§ Raw data
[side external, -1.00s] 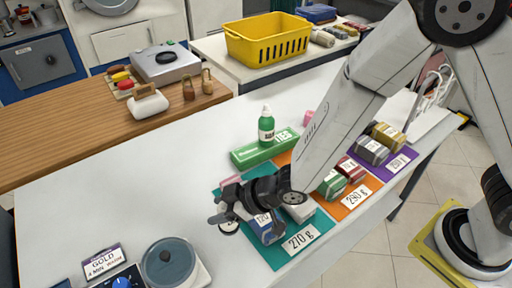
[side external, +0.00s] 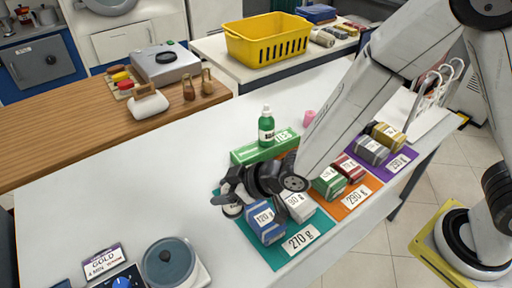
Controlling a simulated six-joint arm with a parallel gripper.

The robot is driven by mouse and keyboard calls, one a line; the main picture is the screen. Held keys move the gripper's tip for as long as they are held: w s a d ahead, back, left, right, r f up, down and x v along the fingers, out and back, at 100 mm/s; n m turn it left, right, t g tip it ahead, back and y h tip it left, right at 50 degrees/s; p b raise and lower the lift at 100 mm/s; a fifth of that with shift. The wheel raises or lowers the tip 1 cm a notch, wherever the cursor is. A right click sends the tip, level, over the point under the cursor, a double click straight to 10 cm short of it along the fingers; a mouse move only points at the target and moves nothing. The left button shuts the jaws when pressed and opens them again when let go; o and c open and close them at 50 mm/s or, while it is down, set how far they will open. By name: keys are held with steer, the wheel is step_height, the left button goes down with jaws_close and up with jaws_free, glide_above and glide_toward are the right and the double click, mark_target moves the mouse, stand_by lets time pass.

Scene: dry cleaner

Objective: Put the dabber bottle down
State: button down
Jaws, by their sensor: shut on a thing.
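A green bottle with a white cap and white label (side external: 266,130) stands upright at the long green box; it is the clearest bottle in view, and my gripper is apart from it. My dark gripper (side external: 228,198) is low over the left edge of the teal mat (side external: 280,258), left of the blue pack. It is shut on a small thing that its fingers largely hide. A pale, labelled round thing (side external: 232,211) shows just below the fingers. I cannot tell whether this is the held thing, or whether it touches the table.
The blue pack (side external: 264,224) and a pale pack (side external: 298,207) stand close to my gripper. The green box (side external: 250,152) lies behind it. More packs stand on the orange mat (side external: 352,200) and purple mat (side external: 402,164).

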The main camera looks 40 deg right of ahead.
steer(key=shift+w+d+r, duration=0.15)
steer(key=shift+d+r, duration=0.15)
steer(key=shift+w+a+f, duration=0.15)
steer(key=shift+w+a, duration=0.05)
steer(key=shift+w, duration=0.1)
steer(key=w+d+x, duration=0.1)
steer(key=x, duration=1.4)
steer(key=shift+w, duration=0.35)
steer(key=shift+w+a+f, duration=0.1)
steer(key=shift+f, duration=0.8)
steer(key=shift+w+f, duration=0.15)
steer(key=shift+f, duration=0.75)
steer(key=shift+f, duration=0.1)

§ What you should do
Your answer should consist only of the lines from the one with "Jaws, by their sensor: shut on a thing." through the end of the data above, reproduced exactly.

§ Response to the exercise
Jaws, by their sensor: shut on a thing.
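A green bottle with a white cap and white label (side external: 266,130) stands upright at the long green box; it is the clearest bottle in view, and my gripper is apart from it. My dark gripper (side external: 228,198) is low over the left edge of the teal mat (side external: 280,258), left of the blue pack. It is shut on a small thing that its fingers largely hide. A pale, labelled round thing (side external: 232,211) shows just below the fingers. I cannot tell whether this is the held thing, or whether it touches the table.
The blue pack (side external: 264,224) and a pale pack (side external: 298,207) stand close to my gripper. The green box (side external: 250,152) lies behind it. More packs stand on the orange mat (side external: 352,200) and purple mat (side external: 402,164).

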The main camera looks 40 deg right of ahead.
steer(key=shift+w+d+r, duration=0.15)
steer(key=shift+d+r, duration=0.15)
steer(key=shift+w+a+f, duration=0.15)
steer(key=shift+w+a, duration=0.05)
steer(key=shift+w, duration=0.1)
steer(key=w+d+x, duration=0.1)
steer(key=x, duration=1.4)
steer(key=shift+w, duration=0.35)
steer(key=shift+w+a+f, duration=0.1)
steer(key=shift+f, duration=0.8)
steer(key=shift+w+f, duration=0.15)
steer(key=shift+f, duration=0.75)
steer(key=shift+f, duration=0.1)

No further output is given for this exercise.